The law also contains specific guidelines for exceptions to the ratios. In grades K-3, the average class can’t exceed the statutory ratio by more than three students.

To comply with the mandate, school districts across the state have estimated they’ll need to hire an additional 4,750 teachers at a cost of approximately $300 million — money that hasn’t been appropriated by the Legislature.

To comply with the class size law this fall, Elizabeth City-Pasquotank Public Schools officials estimate they’ll need an additional $1 million to fund the hiring of 20 additional teachers.

Edenton-Chowan Schools spokeswoman Michelle Maddox said if there is no change to the mandate, the school district would need to hire five additional elementary teachers this fall. Maddox said the cost would be about $322,790 based on average compensation for teachers in 2017-18.

“This amount does not include the cost to purchase instructional materials, furniture and equipment that will be needed for the new classes,” Maddox said.

In arguing for relief from the class-size mandate, SB 703 states that allowing it to be imposed unchanged would have numerous adverse effects. With school districts already having trouble filling classrooms with qualified teachers, the bill states that most will have to turn to long-term substitutes or lateral-entry teachers who lack the classroom management skills regular teachers have.

The mandate also will place “tremendous financial pressure” on counties to ensure schools have adequate facilities for the extra teachers, according to the bill. Without new resources, the mandate will also force school districts to divert teachers from areas such as art, music and physical education to elementary school classrooms.

Smith said public support is growing for either funding the class-size mandate or relaxing it slightly as Senate Bill 703 would do.

“I am more optimistic that the opportunity (for relaxing the mandate) is better now than it was before,” Smith said.

The tide may be turning because of data coming in from school districts and because more parents are getting involved in the issue, she said. Parents, teachers, activists and education policy groups have been flooding legislators with calls about the mandate, marching outside the legislative building and visiting individual legislators, she said.

“I understand the push for smaller class sizes,” Smith said. But the General Assembly thus far has not allocated enough money to ensure school facilities can handle smaller class sizes, she said.

“The goal is to move toward smaller class sizes,” Smith said. “But we need to do some additional work beore we can mandate this in the 2018-2019 year.”

SB 703 is similar to a bill that already passed the state House. State Rep. Bob Steinburg, R-Chowan, said he supports the goals of Senate Bill 703, adding that either a funding mechanism needs to be put in place or the standards need to be relaxed.

“I’m in support of this situation being addressed,” he said.

State Sen. Bill Cook, R-Beaufort, however, said some school districts have been diverting money intended for lowering class sizes to other priorities.

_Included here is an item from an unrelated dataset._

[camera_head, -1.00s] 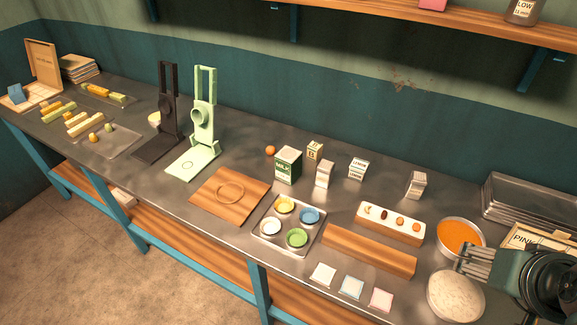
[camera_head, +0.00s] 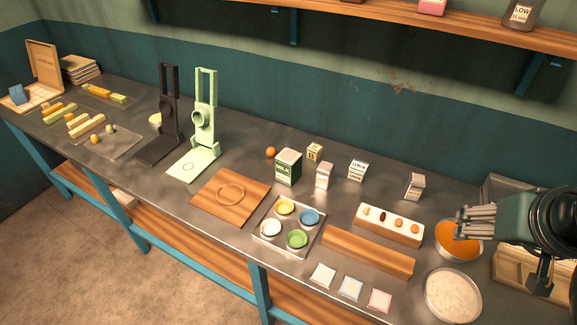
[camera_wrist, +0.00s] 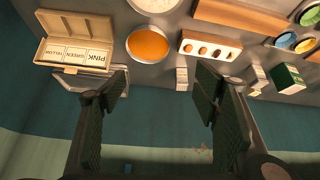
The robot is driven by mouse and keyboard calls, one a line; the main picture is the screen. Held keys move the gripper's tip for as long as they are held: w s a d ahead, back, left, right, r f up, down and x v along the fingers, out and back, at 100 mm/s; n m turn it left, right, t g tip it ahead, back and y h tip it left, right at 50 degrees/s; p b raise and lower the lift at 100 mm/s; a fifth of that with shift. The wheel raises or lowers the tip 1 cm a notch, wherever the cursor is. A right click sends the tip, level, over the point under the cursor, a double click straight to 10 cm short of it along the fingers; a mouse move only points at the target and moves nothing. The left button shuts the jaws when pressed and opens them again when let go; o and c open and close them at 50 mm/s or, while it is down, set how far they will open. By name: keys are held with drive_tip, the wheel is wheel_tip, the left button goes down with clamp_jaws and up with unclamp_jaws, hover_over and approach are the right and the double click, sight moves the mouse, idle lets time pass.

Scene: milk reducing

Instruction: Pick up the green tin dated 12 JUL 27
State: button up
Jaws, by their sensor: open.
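A green tin (camera_head: 288,168) with a pale top and pale lettering stands upright near the middle of the counter in the camera_head view. It also shows at the right edge of the camera_wrist view (camera_wrist: 288,79). Its date is too small to read. My gripper (camera_head: 460,222) is at the right, above the bowl of orange contents, well apart from the tin. In the camera_wrist view my gripper (camera_wrist: 162,82) is open, with nothing between its fingers.
Small pale cartons (camera_head: 324,175) stand close right of the tin, with a small labelled box (camera_head: 314,151) behind. A paint tray (camera_head: 262,250), an egg-like row block (camera_head: 375,231), an orange bowl (camera_head: 470,252) and a white bowl (camera_head: 453,295) lie in front and right. A shelf (camera_head: 400,20) overhangs.

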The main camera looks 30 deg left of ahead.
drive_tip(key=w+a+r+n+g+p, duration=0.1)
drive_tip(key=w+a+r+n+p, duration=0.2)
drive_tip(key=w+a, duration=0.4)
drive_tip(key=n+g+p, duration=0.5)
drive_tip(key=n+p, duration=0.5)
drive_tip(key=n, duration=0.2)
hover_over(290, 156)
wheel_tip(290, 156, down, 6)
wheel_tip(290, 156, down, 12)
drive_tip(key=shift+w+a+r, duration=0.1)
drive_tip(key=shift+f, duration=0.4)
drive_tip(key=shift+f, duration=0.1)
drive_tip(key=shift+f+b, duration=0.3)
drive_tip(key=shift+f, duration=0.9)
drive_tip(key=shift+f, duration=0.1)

"For decades, research has shown that lowering class sizes in the early grades — by reducing student-to-teacher ratios -— leads to improved academic outcomes for students,” Cook said Friday in a statement released by his office. “That’s why it’s been one of Senate Republicans’ top priorities for years.”

“In fact, since 2014, local school districts across the state have received roughly $222 million to reduce those ratios — and every year, they are guaranteed about $70 million in recurring dollars,” Cook added. But he said many school districts have not been spending the money for its intended purpose.

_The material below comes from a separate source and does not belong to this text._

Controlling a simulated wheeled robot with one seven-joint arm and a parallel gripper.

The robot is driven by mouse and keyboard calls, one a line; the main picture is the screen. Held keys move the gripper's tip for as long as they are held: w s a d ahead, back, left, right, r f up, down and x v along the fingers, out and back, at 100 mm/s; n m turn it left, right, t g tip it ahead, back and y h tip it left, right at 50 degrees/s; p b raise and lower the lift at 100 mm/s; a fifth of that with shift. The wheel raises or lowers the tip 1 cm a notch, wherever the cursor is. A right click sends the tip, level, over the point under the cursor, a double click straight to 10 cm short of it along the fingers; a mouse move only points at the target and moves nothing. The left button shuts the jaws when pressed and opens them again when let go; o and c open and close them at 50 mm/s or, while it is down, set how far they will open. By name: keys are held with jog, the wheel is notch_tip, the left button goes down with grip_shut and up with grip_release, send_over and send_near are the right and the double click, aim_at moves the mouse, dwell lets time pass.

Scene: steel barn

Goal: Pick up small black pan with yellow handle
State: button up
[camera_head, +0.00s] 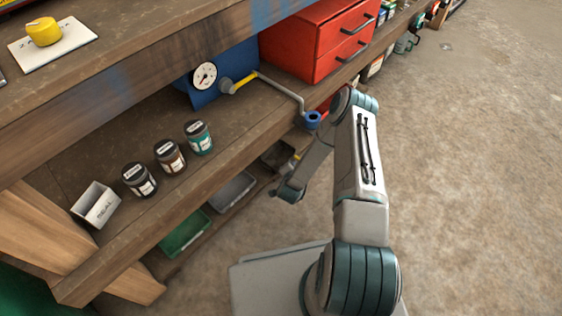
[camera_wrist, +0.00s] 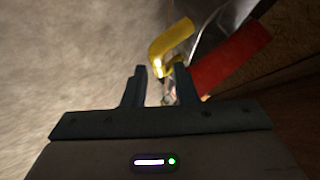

“Thus, during this past session, we passed compromise legislation that requires local school systems to stop diverting money intended for lower student-to-teacher ratios starting next year, while addressing many systems’ concerns about unintended potential consequences of implementation,” said Cook, whose district includes Perquimans, Pasquotank, Camden and Currituck counties.

Part of the compromise, Cook said, requires school districts to provide information to lawmakers on both class size and how they spend money designated for teachers. Districts had to provide that information in October and will do so again in February, he said.

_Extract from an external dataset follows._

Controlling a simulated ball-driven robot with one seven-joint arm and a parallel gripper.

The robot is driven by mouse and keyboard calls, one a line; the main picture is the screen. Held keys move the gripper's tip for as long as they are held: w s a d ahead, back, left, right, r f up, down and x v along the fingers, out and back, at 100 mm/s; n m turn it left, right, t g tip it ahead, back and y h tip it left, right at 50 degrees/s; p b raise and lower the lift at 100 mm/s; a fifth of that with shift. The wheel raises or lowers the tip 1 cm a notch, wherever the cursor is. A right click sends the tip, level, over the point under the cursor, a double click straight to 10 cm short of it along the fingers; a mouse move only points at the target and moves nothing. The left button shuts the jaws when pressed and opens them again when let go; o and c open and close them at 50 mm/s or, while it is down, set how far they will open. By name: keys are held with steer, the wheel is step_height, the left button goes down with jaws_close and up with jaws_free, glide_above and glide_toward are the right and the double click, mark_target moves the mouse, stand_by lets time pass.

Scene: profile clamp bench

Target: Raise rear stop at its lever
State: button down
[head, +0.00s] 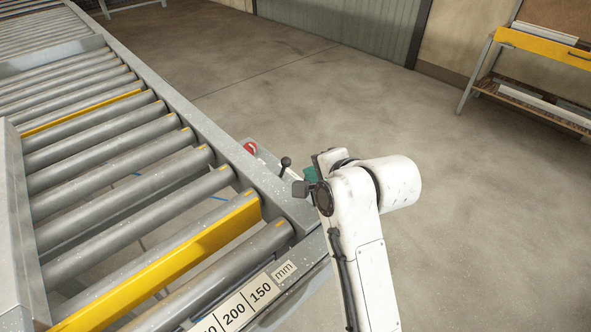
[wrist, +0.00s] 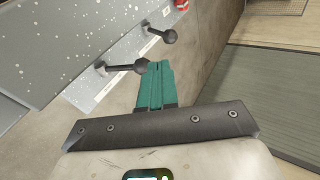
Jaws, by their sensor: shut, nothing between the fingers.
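The rear stop (head: 80,113) is a thin yellow bar lying low between the far rollers. The front stop (head: 165,262) is a taller yellow plate standing above the near rollers. Two black ball-knob levers stick out of the conveyor's side in the wrist view: a farther lever (wrist: 166,36) and a nearer lever (wrist: 128,67). One knob lever (head: 285,162) shows in the head view. I cannot tell for certain which lever serves which stop. My gripper (head: 310,175) has teal fingers (wrist: 153,70), shut and empty, with tips close beside the nearer knob; contact cannot be told.
A red and white round part (head: 250,148) sits on the conveyor's side rail (head: 190,107) beyond the levers. A millimetre scale (head: 245,305) lies along the near edge. The concrete floor right of the rail is open; a yellow-edged workbench (head: 540,45) stands far right.

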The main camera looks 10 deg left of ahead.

“We need to review the data before determining any next steps — and we won’t know the full picture until we receive more information in February," he said.

Steinburg said while some legislators continue to point out that school districts put class-reduction money to other uses, the reality remains that the class-size mandate poses a hardship for many area school districts.

“The need is real and it needs to be addressed,” Steinburg said.

The class-size requirement was established with the best of intentions but it was done without a lot of thought being given to funding, Steinburg said,

Educators and legislators agree it’s good to have smaller class sizes in grades K-3, Steinburg said, but he doesn’t see how the state can force school districts to reduce class sizes when many already are on very tight budgets.

“There has got to be a funding mechanism,” Steinburg said.